Below you will find a set of lines. Repeat them all exactly.

___

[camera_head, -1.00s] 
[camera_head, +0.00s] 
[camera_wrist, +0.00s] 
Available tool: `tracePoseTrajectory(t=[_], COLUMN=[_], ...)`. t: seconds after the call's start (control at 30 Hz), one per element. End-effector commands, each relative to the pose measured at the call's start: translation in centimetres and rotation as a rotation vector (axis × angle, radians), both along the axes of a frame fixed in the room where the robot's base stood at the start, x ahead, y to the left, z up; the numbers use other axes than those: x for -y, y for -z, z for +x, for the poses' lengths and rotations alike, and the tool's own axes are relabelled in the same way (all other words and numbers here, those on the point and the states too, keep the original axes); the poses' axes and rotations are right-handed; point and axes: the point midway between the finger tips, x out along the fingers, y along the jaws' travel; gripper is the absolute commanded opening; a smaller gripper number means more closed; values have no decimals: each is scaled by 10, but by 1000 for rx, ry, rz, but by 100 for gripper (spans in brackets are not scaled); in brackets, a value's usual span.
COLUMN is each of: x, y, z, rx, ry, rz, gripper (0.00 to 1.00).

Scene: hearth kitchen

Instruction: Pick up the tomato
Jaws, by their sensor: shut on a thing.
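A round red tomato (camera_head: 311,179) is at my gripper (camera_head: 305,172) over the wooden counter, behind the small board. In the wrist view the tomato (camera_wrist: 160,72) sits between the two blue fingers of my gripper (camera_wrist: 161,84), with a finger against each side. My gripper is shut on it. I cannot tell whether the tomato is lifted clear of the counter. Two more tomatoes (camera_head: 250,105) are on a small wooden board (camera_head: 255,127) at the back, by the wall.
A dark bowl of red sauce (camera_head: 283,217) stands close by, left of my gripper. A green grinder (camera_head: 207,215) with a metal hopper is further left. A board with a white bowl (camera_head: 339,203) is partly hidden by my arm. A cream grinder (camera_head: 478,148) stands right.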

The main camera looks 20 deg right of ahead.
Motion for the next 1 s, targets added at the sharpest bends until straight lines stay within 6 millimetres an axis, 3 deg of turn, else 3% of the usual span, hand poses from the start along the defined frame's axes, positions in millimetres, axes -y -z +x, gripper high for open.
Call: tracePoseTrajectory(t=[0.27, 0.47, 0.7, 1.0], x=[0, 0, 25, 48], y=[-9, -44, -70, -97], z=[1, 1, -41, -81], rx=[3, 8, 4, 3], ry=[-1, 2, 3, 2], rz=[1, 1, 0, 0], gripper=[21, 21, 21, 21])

___

> **Final result**:
[camera_head, -1.00s] 
[camera_head, +0.00s] 
[camera_wrist, +0.00s] 
Available tool: `tracePoseTrajectory(t=[_], COLUMN=[_], ...)`. t: seconds after the call's start (control at 30 Hz), one per element. End-effector commands, each relative to the pose measured at the call's start: translation in centimetres and rotation as a rotation vector (axis × angle, radians), both along the axes of a frame fixed in the room where the robot's base stood at the start, x ahead, y to the left, z up; the numbers use other axes than those: x for -y, y for -z, z for +x, for the poses' lengths and rotations alike, and the tool's own axes are relabelled in the same way (all other words and numbers here, those on the point and the states too, keep the original axes); the poses' axes and rotations are right-handed; point and axes: the point midway between the finger tips, x out along the fingers, y along the jaws' travel; gripper is the absolute commanded opening; a smaller gripper number means more closed; values have no decimals: each is scaled by 10, but by 1000 for rx, ry, rz, but by 100 for gripper (spans in brackets are not scaled); in brackets, a value's usual span.
COLUMN is each of: x, y, z, rx, ry, rz, gripper (0.00 to 1.00).

Scene: hearth kitchen

Instruction: Pick up the tomato
Jaws, by their sensor: shut on a thing.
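A round red tomato (camera_head: 311,179) is at my gripper (camera_head: 305,172) over the wooden counter, behind the small board. In the wrist view the tomato (camera_wrist: 160,72) sits between the two blue fingers of my gripper (camera_wrist: 161,84), with a finger against each side. My gripper is shut on it. I cannot tell whether the tomato is lifted clear of the counter. Two more tomatoes (camera_head: 250,105) are on a small wooden board (camera_head: 255,127) at the back, by the wall.
A dark bowl of red sauce (camera_head: 283,217) stands close by, left of my gripper. A green grinder (camera_head: 207,215) with a metal hopper is further left. A board with a white bowl (camera_head: 339,203) is partly hidden by my arm. A cream grinder (camera_head: 478,148) stands right.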

The main camera looks 20 deg right of ahead.
Motion for the next 1 s, targets added at the sharpest bends until straight lines stay within 6 millimetres an axis, 3 deg of turn, else 3% of the usual span, hand poses from the start along the defined frame's axes, positions in millimetres, axes -y -z +x, gripper high for open.
Call: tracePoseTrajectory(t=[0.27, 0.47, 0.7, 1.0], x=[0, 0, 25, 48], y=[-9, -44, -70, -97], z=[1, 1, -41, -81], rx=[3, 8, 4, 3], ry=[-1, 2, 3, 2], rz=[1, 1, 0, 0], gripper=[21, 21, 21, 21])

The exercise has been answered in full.